▶ **OBJECTIVE**
Write out the whole listing exactly as it stands.

▶ **DATA SEGMENT**
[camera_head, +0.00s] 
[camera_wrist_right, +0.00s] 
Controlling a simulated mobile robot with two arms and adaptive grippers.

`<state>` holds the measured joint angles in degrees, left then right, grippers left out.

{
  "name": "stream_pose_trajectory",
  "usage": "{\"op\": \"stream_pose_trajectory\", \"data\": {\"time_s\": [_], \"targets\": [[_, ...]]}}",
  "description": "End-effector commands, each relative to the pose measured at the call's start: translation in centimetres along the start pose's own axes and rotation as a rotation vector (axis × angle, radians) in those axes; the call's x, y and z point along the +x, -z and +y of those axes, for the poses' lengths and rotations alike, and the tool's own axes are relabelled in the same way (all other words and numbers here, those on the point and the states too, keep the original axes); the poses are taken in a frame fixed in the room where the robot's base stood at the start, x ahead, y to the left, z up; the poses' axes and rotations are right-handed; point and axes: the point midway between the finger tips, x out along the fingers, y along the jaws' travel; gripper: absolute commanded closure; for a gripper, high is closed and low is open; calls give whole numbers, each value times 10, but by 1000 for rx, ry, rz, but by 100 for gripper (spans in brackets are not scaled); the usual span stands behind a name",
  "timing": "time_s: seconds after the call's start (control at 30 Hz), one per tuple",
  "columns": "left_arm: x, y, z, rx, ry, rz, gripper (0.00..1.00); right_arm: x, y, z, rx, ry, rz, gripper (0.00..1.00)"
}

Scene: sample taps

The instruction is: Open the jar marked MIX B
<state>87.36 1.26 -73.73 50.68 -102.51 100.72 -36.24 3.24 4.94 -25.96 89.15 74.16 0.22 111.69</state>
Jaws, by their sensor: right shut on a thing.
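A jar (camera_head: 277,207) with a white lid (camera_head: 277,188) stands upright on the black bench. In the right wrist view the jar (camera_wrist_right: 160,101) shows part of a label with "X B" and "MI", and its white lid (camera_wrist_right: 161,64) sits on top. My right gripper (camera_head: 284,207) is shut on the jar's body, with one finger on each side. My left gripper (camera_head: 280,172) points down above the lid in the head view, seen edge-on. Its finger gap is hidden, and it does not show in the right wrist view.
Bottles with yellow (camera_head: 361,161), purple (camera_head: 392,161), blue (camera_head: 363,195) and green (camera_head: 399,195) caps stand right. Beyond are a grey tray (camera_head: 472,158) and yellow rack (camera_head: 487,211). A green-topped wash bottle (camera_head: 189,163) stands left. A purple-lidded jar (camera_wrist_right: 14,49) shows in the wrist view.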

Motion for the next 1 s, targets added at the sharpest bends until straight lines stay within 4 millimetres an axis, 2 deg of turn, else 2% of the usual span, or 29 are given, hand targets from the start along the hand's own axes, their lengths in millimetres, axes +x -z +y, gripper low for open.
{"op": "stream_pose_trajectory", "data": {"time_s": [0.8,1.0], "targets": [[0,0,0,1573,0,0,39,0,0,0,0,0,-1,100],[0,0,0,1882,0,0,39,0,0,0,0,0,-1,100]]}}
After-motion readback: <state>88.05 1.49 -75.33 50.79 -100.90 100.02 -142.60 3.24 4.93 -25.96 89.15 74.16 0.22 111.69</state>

▶ **RESULT OF THE EXERCISE**
[camera_head, +0.00s] 
[camera_wrist_right, +0.00s] 
Controlling a simulated mobile robot with two arms and adaptive grippers.

`<state>` holds the measured joint angles in degrees, left then right, grippers left out.

{
  "name": "stream_pose_trajectory",
  "usage": "{\"op\": \"stream_pose_trajectory\", \"data\": {\"time_s\": [_], \"targets\": [[_, ...]]}}",
  "description": "End-effector commands, each relative to the pose measured at the call's start: translation in centimetres along the start pose's own axes and rotation as a rotation vector (axis × angle, radians) in those axes; the call's x, y and z point along the +x, -z and +y of those axes, for the poses' lengths and rotations alike, and the tool's own axes are relabelled in the same way (all other words and numbers here, those on the point and the states too, keep the original axes); the poses are taken in a frame fixed in the room where the robot's base stood at the start, x ahead, y to the left, z up; the poses' axes and rotations are right-handed; point and axes: the point midway between the finger tips, x out along the fingers, y along the jaws' travel; gripper: absolute commanded closure; for a gripper, high is closed and low is open; calls give whole numbers, each value times 10, but by 1000 for rx, ry, rz, but by 100 for gripper (spans in brackets are not scaled); the usual span stands behind a name",
  "timing": "time_s: seconds after the call's start (control at 30 Hz), one per tuple",
  "columns": "left_arm: x, y, z, rx, ry, rz, gripper (0.00..1.00); right_arm: x, y, z, rx, ry, rz, gripper (0.00..1.00)"
}

Scene: sample taps

The instruction is: Open the jar marked MIX B
<state>87.36 1.26 -73.73 50.68 -102.51 100.72 -36.24 3.24 4.94 -25.96 89.15 74.16 0.22 111.69</state>
Jaws, by their sensor: right shut on a thing.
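A jar (camera_head: 277,207) with a white lid (camera_head: 277,188) stands upright on the black bench. In the right wrist view the jar (camera_wrist_right: 160,101) shows part of a label with "X B" and "MI", and its white lid (camera_wrist_right: 161,64) sits on top. My right gripper (camera_head: 284,207) is shut on the jar's body, with one finger on each side. My left gripper (camera_head: 280,172) points down above the lid in the head view, seen edge-on. Its finger gap is hidden, and it does not show in the right wrist view.
Bottles with yellow (camera_head: 361,161), purple (camera_head: 392,161), blue (camera_head: 363,195) and green (camera_head: 399,195) caps stand right. Beyond are a grey tray (camera_head: 472,158) and yellow rack (camera_head: 487,211). A green-topped wash bottle (camera_head: 189,163) stands left. A purple-lidded jar (camera_wrist_right: 14,49) shows in the wrist view.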

Motion for the next 1 s, targets added at the sharpest bends until straight lines stay within 4 millimetres an axis, 2 deg of turn, else 2% of the usual span, or 29 are given, hand targets from the start along the hand's own axes, their lengths in millimetres, axes +x -z +y, gripper low for open.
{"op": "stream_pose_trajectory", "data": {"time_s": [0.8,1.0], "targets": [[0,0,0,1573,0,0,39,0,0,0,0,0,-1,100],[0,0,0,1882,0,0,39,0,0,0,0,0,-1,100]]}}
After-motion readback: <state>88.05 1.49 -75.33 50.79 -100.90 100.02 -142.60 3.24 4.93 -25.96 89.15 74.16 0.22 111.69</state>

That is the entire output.